:: WHAT YOU HAVE TO DO ::
Copy only this: the line containing "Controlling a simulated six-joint", the line containing "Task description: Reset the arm", and every line between them, exactly as written.

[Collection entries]
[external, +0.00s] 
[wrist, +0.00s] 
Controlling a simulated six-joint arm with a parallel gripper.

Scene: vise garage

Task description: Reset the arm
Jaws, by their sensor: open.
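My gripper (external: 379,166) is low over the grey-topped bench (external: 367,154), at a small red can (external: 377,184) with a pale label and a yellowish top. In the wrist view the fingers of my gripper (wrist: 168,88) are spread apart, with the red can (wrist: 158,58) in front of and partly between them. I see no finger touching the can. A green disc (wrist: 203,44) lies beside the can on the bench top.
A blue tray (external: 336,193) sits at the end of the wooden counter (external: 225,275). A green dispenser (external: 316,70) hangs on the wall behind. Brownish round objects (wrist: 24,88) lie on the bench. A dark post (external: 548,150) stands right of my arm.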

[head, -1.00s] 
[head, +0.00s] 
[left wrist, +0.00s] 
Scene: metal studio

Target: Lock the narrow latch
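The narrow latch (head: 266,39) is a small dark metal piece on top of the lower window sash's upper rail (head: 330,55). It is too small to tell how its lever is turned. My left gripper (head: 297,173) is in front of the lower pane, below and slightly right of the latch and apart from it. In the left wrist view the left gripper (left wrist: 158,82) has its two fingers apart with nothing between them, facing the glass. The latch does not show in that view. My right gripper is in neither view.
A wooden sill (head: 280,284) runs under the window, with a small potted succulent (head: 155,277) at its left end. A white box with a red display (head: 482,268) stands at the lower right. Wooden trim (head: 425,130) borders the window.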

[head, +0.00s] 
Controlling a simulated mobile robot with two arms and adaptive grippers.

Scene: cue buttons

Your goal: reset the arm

:: RESULT OF THE EXERCISE ::
Controlling a simulated six-joint arm with a parallel gripper.

Scene: vise garage

Task description: Reset the arm

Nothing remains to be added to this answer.